こういったことは全然やってこなかったなあと思う。
自分で意思決定するのは、決定した量が大事だと言う。
人に決めてきてもらって、それをただ実行してくると、自分で意思決定する機会がなく、自分で決めてないから、他人ごとになるのだ。

自分が決める当事者なのだという意識を持つためには、幼児の頃から意思決定する訓練が必要だと言っていて、ほんと、それですよねって思った。

身につけるためには練習が必要

子どもに教えるためには、大人がこれができるようになっている必要がある。
毎日、練習して身につけていくしかないなと。

工藤先生は、20代で教師になったころから、ずっとこれをやりたかったらしい。
ようやく言語化して世に出せたと言っていた。その間、ずっと「なんのために」を繰り返してきている。

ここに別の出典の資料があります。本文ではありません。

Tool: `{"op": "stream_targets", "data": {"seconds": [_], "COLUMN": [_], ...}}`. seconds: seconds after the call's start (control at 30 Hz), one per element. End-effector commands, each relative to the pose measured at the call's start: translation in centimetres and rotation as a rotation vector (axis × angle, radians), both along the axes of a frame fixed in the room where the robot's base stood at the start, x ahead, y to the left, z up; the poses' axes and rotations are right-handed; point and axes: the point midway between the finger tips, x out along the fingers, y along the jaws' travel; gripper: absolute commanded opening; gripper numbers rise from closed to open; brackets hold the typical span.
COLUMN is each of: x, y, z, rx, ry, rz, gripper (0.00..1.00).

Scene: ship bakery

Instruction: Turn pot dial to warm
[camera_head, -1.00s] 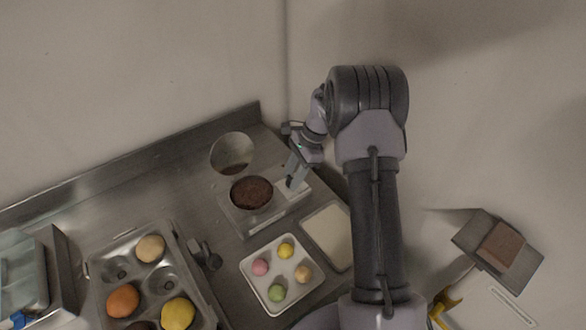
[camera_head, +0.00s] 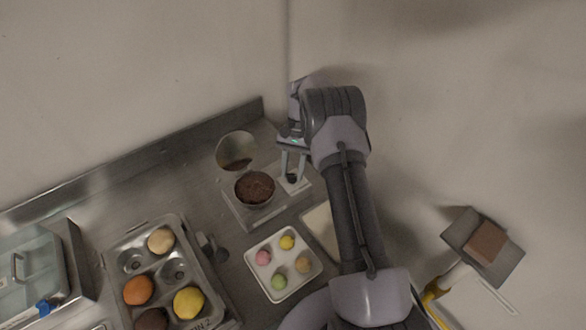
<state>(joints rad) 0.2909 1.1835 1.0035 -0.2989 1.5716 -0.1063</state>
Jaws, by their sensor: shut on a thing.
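The pot (camera_head: 238,212) is a square metal unit with a round well of dark brown filling (camera_head: 254,187). Its round lid (camera_head: 236,150) stands open behind the well. A small dark dial (camera_head: 292,179) sits on the pale panel at the pot's right side. My gripper (camera_head: 293,177) reaches down over this panel, with its two fingers on either side of the dial and shut on it. Any marks on the panel are too small to read, so the dial's setting cannot be told.
A white tray (camera_head: 262,284) with several coloured balls lies in front of the pot. A pale tray (camera_head: 318,232) is partly behind my arm. A metal muffin tin (camera_head: 196,250) stands left, a glass-lidded box (camera_head: 38,262) farther left. A raised counter edge (camera_head: 130,168) runs behind.

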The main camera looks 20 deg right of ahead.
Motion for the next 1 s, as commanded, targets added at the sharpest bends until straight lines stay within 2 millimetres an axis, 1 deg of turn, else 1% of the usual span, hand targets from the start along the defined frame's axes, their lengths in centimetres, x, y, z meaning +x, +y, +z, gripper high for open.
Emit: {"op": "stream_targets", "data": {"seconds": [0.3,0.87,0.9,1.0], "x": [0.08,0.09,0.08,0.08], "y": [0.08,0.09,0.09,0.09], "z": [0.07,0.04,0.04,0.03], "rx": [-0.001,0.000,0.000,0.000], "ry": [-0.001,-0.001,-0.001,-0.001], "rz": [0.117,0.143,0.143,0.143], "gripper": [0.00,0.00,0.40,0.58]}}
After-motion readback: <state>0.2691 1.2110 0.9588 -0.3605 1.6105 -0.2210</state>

考え方の違いを感情的な対立にせずに、感情はいったん置いておいて、理性的に対話する。

その練習に、私は呼吸を使っている。
一挙手一投足、その練習。
「考える」と「感じる」の練習。
そういうのがほんと大事なんだよなあと。
対話するためには、身体性が必要じゃないかなと思うのだ。
感情を横に置いておくというのが、身体性のなせる技だから。

どっちにしても、大人になってから身につけるより、子どものときに身につけておいた方が、圧倒的に早く身につくのは間違いない。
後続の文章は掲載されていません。